C-305/05, Ordre des barreaux francophones and germanophone

>> Obligation on lawyers to inform authorities of indication of money laundering not inconsistent with right to fair trial

Is it consistent with Community law and with the fundamental principles which it guarantees to impose on lawyers, as was provided for by Directive 2001/97 amending Directive 91/308, the obligation to inform the competent authorities of any fact of which they were aware which might be an indication of money laundering?

This question was referred to the Court in the context of actions brought by the Ordre des barreaux francophones et germanophone, the Ordre français des avocats du barreau de Bruxelles, the Ordre des barreaux flamands and by the Ordre néerlandais des avocats du barreau de Bruxelles, seeking the annulment of certain provisions of a Belgian Law transposing Directive 2001/97 into the national legal system.

Article 6(1) of that directive provides that the persons covered by the directive must cooperate fully with the authorities responsible for combating money laundering. They are obliged to inform those authorities, on their own initiative, of any fact which might be indicative of money laundering and by furnishing those authorities, at the request of the latter, with all necessary information, in accordance with the procedures established by the applicable legislation.

However, as regards lawyers, Directive 91/308 delimits the application of those obligations of information and cooperation in two ways.

First, under Article 2a(5), lawyers are subject to the obligations laid down in that directive – and, in particular, to the obligations of information and cooperation laid down in Article 6(1) thereof – only in so far as they participate, in the ways specified in Article 2a(5), in certain transactions listed exhaustively in that provision.

Secondly, Article 6(3) of the directive provides that the Member States are not obliged to impose the obligations of information and cooperation on lawyers as regards information which they have received from a client in the course of ascertaining the client’s legal position or in the course of performing their task of defending or representing that client in judicial proceedings.

The Court stated that Article 6(3) of Directive 91/308 might lend itself to several interpretations, and consequently the precise extent of the obligations of information and cooperation incumbent on lawyers was not entirely unambiguous.

It reiterated that if the wording of secondary Community law was open to more than one interpretation, preference should be given to the interpretation which rendered the provision consistent with the EC Treaty rather than to the interpretation which led to its being incompatible with the Treaty (see
Case 218/82 Commission v Council [1983] and Case C‑135/93 Spain v Commission [1995]).
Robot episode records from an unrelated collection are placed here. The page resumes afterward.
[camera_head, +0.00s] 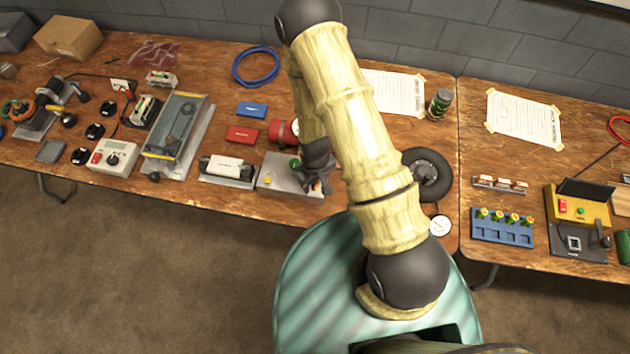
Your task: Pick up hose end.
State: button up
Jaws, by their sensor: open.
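I cannot make out a hose end for certain. A blue coiled hose or cable (254,67) lies at the back of the left table. A black tyre-like ring (432,168) lies right of my arm, partly hidden behind it, with a round white gauge (440,225) in front of it. My gripper (322,186) is open and points down over the right part of a grey metal box (278,184) with a green and a yellow button. I see nothing between its fingers. Whether it touches the box is unclear. My arm hides the table behind it.
A red cylinder (282,133) stands close behind the grey box. A white-topped device (228,168) sits left of it, and a dark bottle (439,104) behind the ring. The right table holds a blue rack (500,229) and a yellow box (575,208). Bare wood shows around the blue coil.

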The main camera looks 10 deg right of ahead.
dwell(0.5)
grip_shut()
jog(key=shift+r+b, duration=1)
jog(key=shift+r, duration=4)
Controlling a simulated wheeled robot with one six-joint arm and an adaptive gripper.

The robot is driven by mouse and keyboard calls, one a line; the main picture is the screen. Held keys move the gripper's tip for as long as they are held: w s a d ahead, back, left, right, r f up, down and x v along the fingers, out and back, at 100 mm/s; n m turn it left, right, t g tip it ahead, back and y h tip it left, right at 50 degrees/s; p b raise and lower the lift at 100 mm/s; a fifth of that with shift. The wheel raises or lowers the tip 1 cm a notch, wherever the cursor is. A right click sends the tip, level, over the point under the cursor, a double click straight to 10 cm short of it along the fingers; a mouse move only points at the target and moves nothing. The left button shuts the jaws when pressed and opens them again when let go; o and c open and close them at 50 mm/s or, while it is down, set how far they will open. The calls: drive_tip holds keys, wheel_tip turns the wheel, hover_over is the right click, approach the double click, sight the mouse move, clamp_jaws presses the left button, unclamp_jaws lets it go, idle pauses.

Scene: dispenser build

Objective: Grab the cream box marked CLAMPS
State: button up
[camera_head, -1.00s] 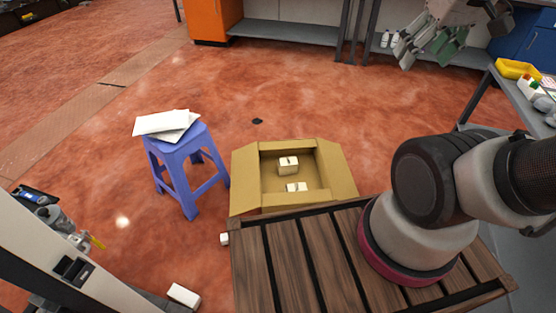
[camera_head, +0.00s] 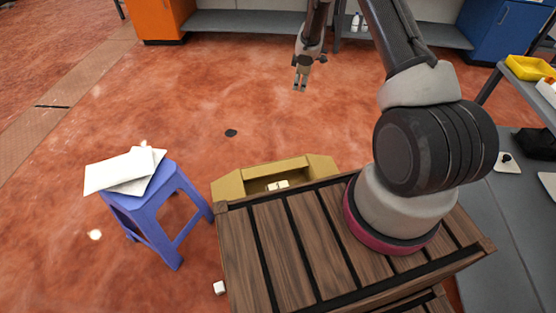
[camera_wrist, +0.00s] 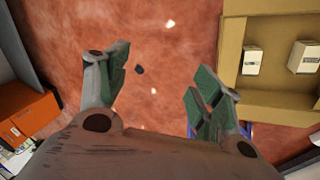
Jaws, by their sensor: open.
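Two small cream boxes sit in an open cardboard carton; in the wrist view one is on the left (camera_wrist: 252,61) and one on the right (camera_wrist: 304,57). Each has a dark label strip, too small to read, so I cannot tell which is marked CLAMPS. In the head view the carton (camera_head: 228,187) is partly hidden behind my wooden deck, and cream box tops (camera_head: 278,186) show inside. My gripper (camera_head: 299,86) is open and empty, above the floor beyond the carton. In the wrist view its green-padded fingers (camera_wrist: 158,82) are spread, with the carton to their right.
A blue stool (camera_head: 150,205) with white papers (camera_head: 126,171) stands left of the carton. A small white block (camera_head: 219,288) lies on the floor. A grey table (camera_head: 500,220) is at the right. An orange cabinet (camera_head: 163,18) stands at the back.

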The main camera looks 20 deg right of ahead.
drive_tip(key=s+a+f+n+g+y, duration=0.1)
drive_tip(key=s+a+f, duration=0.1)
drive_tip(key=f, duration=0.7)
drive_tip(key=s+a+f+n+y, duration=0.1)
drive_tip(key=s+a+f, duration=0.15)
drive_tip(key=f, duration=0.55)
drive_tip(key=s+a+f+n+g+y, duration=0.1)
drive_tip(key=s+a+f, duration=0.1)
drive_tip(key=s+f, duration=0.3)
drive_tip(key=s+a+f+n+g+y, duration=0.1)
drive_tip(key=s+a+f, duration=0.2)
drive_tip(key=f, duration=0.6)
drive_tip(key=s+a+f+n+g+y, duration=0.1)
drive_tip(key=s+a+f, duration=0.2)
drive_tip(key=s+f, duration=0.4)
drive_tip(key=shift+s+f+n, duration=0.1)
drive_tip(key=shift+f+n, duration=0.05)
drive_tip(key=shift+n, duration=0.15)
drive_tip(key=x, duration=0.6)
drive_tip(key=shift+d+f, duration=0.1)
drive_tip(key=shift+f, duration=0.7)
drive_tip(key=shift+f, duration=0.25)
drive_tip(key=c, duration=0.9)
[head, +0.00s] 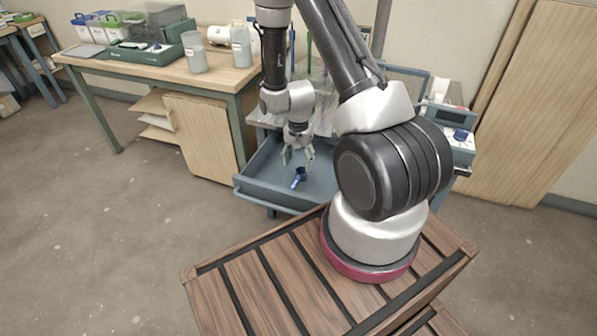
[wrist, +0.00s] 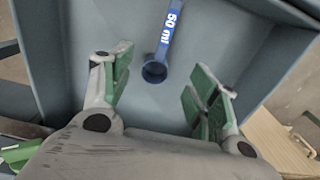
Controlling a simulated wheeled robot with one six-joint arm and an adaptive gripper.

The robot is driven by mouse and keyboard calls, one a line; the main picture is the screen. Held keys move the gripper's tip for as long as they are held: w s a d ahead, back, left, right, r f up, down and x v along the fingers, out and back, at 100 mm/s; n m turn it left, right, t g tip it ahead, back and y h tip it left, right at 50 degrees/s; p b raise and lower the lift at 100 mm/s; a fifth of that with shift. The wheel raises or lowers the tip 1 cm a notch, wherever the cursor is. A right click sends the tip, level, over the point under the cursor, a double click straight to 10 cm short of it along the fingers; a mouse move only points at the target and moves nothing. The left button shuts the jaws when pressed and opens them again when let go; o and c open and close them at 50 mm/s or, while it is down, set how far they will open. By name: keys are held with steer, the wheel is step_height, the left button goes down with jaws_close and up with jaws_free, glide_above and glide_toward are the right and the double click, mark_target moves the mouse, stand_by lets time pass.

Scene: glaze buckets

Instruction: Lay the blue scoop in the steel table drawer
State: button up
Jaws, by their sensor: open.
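The blue scoop (head: 299,178) lies on the floor of the open steel table drawer (head: 322,184). In the wrist view the scoop (wrist: 155,72) shows its round cup and a handle marked "50 ml", the handle running up past the frame's top edge. The drawer (wrist: 100,18) surrounds it with grey-blue walls. My gripper (head: 298,156) is open above the drawer, just behind the scoop. In the wrist view my gripper's green-padded fingers (wrist: 160,88) stand apart on either side of the scoop's cup, and nothing is held between them.
A wooden workbench (head: 150,72) with a green tray (head: 160,56) and cloudy containers (head: 196,55) stands at the left. A device (head: 459,135) sits right of the drawer. A slatted wooden surface (head: 250,290) lies in front. Open floor is at the left.

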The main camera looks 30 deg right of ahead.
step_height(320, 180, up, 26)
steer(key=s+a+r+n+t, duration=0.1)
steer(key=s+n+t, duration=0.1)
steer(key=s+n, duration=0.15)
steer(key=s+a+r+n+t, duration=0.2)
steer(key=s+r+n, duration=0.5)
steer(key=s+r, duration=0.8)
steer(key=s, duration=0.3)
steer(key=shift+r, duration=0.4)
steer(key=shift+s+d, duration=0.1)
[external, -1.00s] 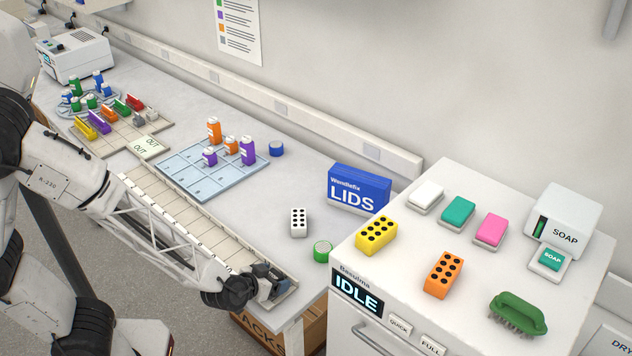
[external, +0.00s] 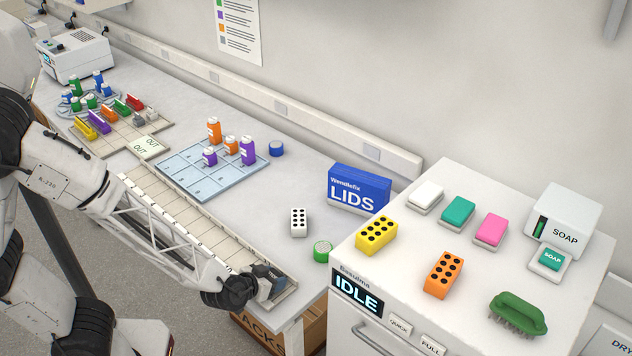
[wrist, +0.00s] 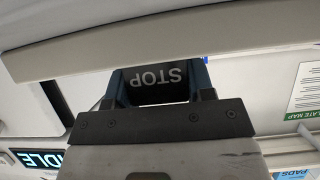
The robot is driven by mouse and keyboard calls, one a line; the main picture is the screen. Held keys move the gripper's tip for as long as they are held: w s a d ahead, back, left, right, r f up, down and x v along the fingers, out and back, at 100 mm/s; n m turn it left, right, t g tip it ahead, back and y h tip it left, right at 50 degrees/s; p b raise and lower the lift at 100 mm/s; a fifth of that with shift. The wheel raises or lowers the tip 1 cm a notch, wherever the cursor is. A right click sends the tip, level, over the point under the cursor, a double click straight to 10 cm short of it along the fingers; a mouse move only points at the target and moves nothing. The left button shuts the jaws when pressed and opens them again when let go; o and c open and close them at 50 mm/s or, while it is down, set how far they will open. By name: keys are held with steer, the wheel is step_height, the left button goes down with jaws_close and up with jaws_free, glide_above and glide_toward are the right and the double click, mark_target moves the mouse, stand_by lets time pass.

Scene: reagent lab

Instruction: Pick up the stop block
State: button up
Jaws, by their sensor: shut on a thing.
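The stop block (wrist: 157,84) is dark with "STOP" in white letters, which read upside down in the wrist view. My gripper (wrist: 155,88) is shut on it, with a blue finger on each side of the block. In the external view my gripper (external: 270,280) is at the near right end of the long pale tiled track (external: 180,215). There the block is mostly hidden by my gripper, and I cannot tell whether it touches the track.
The washer (external: 400,290) marked IDLE is further right. A blue LIDS box (external: 358,188) stands behind. The blue tray (external: 190,178) holds several bottles.

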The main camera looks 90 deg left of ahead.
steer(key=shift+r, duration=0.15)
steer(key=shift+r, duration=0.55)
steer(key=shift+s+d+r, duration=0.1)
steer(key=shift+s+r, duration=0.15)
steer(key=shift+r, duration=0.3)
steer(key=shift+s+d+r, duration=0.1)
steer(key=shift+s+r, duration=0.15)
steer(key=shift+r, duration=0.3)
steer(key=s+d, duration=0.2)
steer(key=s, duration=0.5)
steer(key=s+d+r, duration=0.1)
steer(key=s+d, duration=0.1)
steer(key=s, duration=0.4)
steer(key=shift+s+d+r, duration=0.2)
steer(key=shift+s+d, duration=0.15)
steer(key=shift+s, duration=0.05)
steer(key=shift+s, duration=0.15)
The Court held that Member States must not only interpret their national law in a manner consistent with Community law but also make sure they did not rely on an interpretation of wording of secondary legislation which would be in conflict with the fundamental rights protected by the Community legal order or with the other general principles of Community law (
Case C‑101/01 Lindqvist [2003]).

According to the Court, lawyers would be unable to carry out satisfactorily their task of advising, defending and representing their clients, who would in consequence be deprived of the rights conferred on them by Article 6 of the ECHR, if lawyers were obliged, in the context of judicial proceedings or the preparation for such proceedings, to cooperate with the authorities by passing them information obtained in the course of related legal consultations.

The Court held that the requirements implied by the right to a fair trial presupposed, by definition, a link with judicial proceedings. In view of the fact that the second subparagraph of Article 6(3) of Directive 91/308 exempted lawyers, where their activities were characterised by such a link, from the obligations of information and cooperation laid down in Article 6(1) of the directive, those requirements were respected.

The Court thus concluded that the obligations of information and of cooperation with the authorities responsible for combating money laundering, account being taken of the aforementioned limitations, did not infringe the right to a fair trial as guaranteed by Article 6 of the ECHR and Article 6(2) EU.